THE United States hailed former Indonesian president Suharto as a "historic figure" who "achieved remarkable economic development", in a statement released by its embassy in Jakarta.

“President Suharto led Indonesia for over 30 years, a period during which Indonesia achieved remarkable economic and social development,” ambassador Cameron Hume said in the release....

Offering his condolences on behalf of the United States, Mr Hume praised Suharto for his close ties to the United States and his role in creating the Association of South-East Asian Nations (ASEAN).

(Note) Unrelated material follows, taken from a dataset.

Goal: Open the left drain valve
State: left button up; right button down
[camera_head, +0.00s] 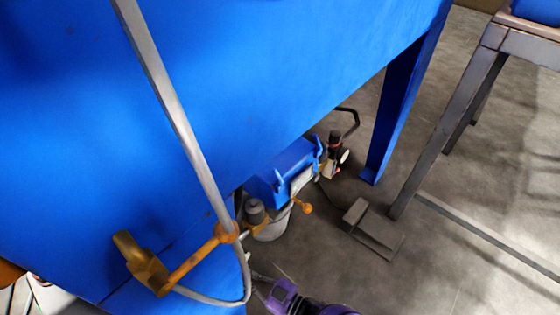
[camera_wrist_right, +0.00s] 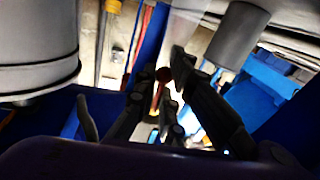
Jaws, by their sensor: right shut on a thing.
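An orange valve (camera_head: 225,232) with a brass outlet (camera_head: 140,262) sits low on the blue machine at the left, beside a grey hose (camera_head: 185,120). A second orange valve handle with a round end (camera_head: 307,208) shows farther right. My right gripper (camera_head: 256,275) is below these, close to the hose loop, its tips partly hidden. In the right wrist view the dark fingers of my right gripper (camera_wrist_right: 165,85) close around a small red-brown round end (camera_wrist_right: 164,74) of a thin rod. Which valve this belongs to I cannot tell. My left gripper is not in view.
The blue machine body (camera_head: 250,70) fills the upper left, with a blue leg (camera_head: 395,110) at right. A grey pot (camera_head: 270,225) and a foot pedal (camera_head: 370,228) stand near it. A metal stand (camera_head: 440,130) is at right.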

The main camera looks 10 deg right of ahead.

But we wouldn't like to leave the impression that the Bush response was nothing more than a big wet kiss from one bloodstained tyrant to another. No, in the midst of his laudatory statement, Ambassador Hume suddenly lashed out with a daring verbal blow for the cause of freedom, going so far as to say that "there may be some controversy" over Suharto's legacy. "Some controversy!" Boy, that's telling it like it is. Say on, brother!

He quickly tempered this rash outburst, however, by noting that "President Suharto was a historic figure who left a lasting imprint on Indonesia and the region." In much the same way that, oh, say, Adolf Hitler left a lasting impression in his neck of the woods.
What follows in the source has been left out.